[BEGIN]

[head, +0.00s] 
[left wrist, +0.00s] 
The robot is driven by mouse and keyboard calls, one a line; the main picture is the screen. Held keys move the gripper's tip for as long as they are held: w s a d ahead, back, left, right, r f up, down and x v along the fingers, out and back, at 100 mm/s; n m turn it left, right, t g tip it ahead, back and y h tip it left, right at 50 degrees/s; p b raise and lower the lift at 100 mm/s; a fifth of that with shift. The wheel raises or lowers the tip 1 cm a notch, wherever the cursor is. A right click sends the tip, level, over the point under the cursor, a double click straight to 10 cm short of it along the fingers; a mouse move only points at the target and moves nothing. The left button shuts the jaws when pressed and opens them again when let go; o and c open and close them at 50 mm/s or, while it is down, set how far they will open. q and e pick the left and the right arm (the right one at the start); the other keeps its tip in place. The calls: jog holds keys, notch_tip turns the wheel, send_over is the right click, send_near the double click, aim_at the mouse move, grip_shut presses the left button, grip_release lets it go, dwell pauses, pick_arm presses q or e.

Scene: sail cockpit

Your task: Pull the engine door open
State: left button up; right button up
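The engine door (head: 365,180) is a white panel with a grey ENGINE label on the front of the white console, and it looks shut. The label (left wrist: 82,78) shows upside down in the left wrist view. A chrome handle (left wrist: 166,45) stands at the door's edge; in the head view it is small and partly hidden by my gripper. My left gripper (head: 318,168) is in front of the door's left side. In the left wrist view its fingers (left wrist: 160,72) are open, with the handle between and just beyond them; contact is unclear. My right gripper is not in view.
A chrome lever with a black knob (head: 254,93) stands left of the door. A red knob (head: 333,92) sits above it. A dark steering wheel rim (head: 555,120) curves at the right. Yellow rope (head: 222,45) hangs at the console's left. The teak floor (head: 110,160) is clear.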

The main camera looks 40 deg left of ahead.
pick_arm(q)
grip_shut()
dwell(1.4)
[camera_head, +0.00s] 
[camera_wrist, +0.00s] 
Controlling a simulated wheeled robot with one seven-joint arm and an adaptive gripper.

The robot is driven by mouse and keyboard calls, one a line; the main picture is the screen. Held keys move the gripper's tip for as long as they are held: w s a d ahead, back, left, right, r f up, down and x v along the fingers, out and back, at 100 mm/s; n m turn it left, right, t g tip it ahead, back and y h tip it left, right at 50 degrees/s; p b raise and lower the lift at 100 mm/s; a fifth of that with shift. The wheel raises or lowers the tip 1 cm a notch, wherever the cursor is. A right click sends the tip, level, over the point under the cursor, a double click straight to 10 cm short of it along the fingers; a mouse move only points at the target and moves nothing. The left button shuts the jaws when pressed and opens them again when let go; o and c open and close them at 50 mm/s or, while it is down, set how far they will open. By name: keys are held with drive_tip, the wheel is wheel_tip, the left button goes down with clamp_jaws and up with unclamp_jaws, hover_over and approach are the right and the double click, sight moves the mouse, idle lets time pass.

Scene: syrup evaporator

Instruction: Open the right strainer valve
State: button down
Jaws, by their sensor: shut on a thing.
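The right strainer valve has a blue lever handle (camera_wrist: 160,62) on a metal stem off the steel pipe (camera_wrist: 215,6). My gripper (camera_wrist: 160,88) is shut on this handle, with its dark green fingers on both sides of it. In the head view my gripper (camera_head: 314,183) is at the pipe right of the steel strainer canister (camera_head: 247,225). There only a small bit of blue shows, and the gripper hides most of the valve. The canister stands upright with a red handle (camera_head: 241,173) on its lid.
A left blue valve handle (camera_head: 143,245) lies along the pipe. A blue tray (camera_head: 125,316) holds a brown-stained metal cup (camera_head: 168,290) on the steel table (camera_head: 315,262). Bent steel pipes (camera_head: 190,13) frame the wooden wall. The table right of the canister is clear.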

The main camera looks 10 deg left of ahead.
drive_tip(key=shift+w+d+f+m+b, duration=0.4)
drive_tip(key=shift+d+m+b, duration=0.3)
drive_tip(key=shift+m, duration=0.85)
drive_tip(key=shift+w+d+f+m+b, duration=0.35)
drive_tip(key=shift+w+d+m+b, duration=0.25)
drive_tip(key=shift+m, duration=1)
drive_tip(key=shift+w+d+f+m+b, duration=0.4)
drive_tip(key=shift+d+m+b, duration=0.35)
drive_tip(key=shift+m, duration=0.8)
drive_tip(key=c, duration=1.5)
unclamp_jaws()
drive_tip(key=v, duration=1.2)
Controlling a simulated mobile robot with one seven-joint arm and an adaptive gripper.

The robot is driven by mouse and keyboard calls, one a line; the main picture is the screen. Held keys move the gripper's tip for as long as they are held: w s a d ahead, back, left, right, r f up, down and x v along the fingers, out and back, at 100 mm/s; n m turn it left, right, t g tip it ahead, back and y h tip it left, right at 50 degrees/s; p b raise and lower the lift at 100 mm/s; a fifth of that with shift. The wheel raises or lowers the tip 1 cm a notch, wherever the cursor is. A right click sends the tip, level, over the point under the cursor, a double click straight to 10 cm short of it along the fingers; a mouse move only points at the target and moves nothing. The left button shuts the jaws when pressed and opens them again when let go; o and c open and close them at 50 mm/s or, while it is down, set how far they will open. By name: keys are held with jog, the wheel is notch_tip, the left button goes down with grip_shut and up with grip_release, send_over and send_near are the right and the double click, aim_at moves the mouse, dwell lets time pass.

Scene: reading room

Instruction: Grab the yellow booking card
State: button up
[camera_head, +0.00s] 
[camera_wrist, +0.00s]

[END]

Instructions for the task — Look above for the line that holds "Scene: reading room", then copy it and each line after it exactly, through the last line of the data.

Answer to the exercise —
Scene: reading room

Instruction: Grab the yellow booking card
State: button up
[camera_head, +0.00s] 
[camera_wrist, +0.00s]

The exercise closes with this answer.